__DIRECTIONS__.
For the listing that follows, give again exactly the lines from the one with "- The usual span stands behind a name" to the one with "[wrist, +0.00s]", including both.

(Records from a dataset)
= = = = =
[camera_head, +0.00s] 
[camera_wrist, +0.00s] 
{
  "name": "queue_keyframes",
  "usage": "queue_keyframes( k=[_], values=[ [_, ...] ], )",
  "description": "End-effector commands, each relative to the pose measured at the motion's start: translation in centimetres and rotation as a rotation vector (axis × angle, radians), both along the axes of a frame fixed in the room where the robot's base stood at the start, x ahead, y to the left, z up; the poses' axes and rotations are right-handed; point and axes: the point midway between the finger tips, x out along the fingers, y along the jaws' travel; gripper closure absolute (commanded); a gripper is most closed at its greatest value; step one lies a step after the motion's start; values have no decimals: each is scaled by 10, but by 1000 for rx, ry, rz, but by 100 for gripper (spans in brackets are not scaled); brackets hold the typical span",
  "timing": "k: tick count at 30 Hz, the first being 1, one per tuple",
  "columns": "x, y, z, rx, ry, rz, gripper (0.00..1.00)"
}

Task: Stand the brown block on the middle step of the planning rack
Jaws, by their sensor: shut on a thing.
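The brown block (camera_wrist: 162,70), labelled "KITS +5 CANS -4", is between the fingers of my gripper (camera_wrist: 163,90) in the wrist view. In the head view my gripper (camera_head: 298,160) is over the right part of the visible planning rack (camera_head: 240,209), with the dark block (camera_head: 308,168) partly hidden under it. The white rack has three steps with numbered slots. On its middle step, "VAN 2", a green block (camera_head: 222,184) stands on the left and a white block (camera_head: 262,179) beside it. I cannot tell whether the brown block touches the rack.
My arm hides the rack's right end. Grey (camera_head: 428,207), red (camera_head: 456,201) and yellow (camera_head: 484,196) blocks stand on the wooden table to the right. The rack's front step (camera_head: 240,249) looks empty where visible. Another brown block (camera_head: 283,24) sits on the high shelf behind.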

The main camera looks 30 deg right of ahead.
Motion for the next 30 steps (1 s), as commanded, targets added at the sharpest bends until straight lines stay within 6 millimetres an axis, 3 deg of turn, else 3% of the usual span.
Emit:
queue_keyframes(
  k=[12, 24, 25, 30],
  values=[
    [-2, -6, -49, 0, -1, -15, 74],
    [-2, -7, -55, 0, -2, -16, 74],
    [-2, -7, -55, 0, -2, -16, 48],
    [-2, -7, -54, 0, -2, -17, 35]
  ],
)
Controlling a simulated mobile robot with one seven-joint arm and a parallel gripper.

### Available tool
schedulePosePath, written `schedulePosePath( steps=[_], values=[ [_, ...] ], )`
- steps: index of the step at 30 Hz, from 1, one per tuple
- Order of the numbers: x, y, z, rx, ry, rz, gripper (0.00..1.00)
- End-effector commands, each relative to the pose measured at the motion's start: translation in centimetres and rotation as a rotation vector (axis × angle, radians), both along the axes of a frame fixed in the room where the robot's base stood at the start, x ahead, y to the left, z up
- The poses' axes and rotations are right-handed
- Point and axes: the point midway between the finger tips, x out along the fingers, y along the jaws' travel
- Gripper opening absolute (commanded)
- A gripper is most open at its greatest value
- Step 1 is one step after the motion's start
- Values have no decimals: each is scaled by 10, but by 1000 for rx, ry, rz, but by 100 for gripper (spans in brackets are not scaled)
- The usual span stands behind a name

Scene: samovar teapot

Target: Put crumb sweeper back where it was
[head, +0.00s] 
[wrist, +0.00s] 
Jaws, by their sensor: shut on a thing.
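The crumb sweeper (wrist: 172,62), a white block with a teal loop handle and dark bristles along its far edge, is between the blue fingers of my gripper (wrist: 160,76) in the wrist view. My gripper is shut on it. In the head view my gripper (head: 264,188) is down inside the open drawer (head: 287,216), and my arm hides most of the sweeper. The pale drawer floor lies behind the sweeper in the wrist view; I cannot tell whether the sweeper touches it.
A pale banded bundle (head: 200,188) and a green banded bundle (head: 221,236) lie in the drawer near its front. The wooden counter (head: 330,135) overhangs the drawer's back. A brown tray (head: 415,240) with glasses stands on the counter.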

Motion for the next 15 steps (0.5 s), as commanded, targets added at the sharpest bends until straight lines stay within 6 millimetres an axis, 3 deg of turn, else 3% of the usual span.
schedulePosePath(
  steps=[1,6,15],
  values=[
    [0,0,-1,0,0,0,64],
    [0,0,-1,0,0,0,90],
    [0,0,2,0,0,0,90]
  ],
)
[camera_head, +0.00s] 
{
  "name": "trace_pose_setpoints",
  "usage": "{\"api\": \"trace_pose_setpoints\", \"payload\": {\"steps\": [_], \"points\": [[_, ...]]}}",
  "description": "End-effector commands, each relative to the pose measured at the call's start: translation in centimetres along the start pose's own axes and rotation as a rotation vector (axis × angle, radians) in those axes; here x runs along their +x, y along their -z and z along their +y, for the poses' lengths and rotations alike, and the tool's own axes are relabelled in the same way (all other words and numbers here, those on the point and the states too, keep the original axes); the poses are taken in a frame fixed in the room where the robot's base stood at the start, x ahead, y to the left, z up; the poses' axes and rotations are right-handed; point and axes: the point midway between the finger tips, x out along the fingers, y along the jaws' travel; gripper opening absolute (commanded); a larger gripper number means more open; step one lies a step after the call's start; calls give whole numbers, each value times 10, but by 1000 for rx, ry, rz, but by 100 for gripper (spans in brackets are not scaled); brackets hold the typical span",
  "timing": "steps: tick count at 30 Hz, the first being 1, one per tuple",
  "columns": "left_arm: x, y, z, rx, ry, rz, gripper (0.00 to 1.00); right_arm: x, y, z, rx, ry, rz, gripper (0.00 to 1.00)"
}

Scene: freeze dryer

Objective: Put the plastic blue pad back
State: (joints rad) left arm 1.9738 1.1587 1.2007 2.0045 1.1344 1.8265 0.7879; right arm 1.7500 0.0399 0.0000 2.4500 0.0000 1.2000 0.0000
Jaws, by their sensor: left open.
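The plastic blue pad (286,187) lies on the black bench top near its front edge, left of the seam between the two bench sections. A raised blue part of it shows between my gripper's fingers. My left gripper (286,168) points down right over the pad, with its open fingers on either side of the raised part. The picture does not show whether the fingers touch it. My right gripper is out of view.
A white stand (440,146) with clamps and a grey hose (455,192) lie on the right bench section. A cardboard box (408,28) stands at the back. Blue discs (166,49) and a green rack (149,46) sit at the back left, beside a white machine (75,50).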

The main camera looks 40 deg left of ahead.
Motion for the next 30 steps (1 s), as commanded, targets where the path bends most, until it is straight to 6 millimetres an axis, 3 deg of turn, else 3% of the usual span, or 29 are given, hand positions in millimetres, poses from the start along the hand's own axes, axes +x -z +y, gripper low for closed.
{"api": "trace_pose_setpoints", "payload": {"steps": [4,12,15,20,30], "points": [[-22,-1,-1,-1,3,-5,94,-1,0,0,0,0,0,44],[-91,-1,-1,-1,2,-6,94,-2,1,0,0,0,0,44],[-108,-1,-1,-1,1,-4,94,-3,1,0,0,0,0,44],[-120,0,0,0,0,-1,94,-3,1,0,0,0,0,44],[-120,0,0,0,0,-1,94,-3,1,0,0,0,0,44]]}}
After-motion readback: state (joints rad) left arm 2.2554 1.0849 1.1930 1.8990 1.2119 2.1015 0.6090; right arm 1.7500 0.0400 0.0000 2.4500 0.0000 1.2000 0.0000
= = = = =
__SOLUTION TO THIS TASK__.
- The usual span stands behind a name

Scene: samovar teapot

Target: Put crumb sweeper back where it was
[head, +0.00s] 
[wrist, +0.00s] 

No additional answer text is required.